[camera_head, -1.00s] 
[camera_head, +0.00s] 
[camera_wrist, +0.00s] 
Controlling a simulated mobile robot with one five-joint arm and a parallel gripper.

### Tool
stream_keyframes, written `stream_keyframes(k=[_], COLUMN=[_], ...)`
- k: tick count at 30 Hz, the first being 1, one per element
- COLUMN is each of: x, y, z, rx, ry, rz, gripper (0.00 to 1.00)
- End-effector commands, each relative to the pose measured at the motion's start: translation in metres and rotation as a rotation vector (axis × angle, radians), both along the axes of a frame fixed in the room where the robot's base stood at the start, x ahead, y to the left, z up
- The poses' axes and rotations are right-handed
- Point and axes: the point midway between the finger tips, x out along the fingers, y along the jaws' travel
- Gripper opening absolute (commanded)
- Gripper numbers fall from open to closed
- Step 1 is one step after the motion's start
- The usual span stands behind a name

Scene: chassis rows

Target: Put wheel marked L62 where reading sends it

━━━

AIM: Reproduce the data, keeping every line exactly the same.

COMPLETE OUTPUT:
[camera_head, -1.00s] 
[camera_head, +0.00s] 
[camera_wrist, +0.00s] 
Controlling a simulated mobile robot with one five-joint arm and a parallel gripper.

### Tool
stream_keyframes, written `stream_keyframes(k=[_], COLUMN=[_], ...)`
- k: tick count at 30 Hz, the first being 1, one per element
- COLUMN is each of: x, y, z, rx, ry, rz, gripper (0.00 to 1.00)
- End-effector commands, each relative to the pose measured at the motion's start: translation in metres and rotation as a rotation vector (axis × angle, radians), both along the axes of a frame fixed in the room where the robot's base stood at the start, x ahead, y to the left, z up
- The poses' axes and rotations are right-handed
- Point and axes: the point midway between the finger tips, x out along the fingers, y along the jaws' travel
- Gripper opening absolute (commanded)
- Gripper numbers fall from open to closed
- Step 1 is one step after the motion's start
- The usual span stands behind a name

Scene: chassis rows

Target: Put wheel marked L62 where reading sends it

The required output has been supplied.